Option 2: Share the sealing key. Copy the private key from one cluster to another so they share the same key pair. This simplifies operations but means a single key compromise affects all clusters:

# Export the primary cluster's sealing key
kubectl get secret sealed-secrets-key -n kube-system \
  --context=cluster-primary -o yaml > primary-key.yaml

# Import to secondary cluster
kubectl apply -f primary-key.yaml --context=cluster-secondary
kubectl rollout restart deployment sealed-secrets-controller \
  -n kube-system --context=cluster-secondary

Frequently Asked Questions

How does Sealed Secrets compare to External Secrets Operator?

Sealed Secrets stores encrypted secrets directly in Git — simple, self-contained, no external dependencies. External Secrets Operator (ESO) integrates with external vaults (AWS Secrets Manager, HashiCorp Vault, GCP Secret Manager) and syncs secrets into Kubernetes at runtime. ESO is better for organizations already using a secrets vault; Sealed Secrets is better for teams wanting a lightweight, Git-native solution with no external service dependency.
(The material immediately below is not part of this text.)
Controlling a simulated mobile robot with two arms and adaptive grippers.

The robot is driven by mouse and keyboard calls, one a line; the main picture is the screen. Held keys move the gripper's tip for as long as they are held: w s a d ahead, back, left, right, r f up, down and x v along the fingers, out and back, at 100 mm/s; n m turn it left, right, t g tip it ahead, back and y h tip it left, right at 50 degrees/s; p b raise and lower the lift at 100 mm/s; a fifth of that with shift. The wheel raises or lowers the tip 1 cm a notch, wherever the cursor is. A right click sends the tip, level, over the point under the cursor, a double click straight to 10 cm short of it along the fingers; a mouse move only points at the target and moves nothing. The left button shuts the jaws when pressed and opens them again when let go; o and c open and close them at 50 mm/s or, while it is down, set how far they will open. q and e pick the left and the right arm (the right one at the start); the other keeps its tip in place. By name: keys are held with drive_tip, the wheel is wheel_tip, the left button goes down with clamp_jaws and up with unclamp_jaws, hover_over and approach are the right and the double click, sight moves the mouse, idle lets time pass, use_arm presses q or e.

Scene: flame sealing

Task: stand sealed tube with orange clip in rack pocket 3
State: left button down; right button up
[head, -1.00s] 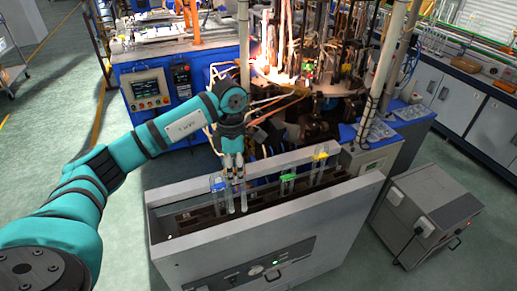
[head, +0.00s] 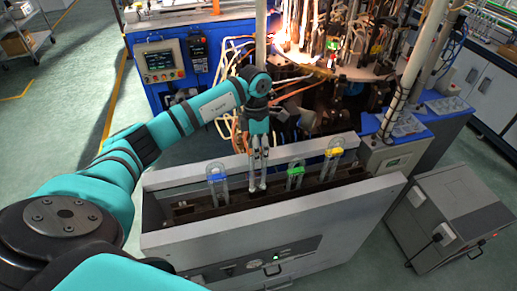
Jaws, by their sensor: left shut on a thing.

Can I update a SealedSecret without re-sealing all fields?

Yes. You can merge encrypted values. If you need to add one new field to an existing SealedSecret, seal just that field as a separate secret, then merge the encryptedData sections manually in the YAML. This avoids having to hold plaintext for all fields just to add one new one.

What happens if someone gets the SealedSecret YAML from Git?

They get opaque RSA-OAEP ciphertext. Without the controller's private key, it is computationally infeasible to recover the plaintext. The security of the system depends on protecting the private key in the cluster (and your backups), not on the secrecy of the Git repository.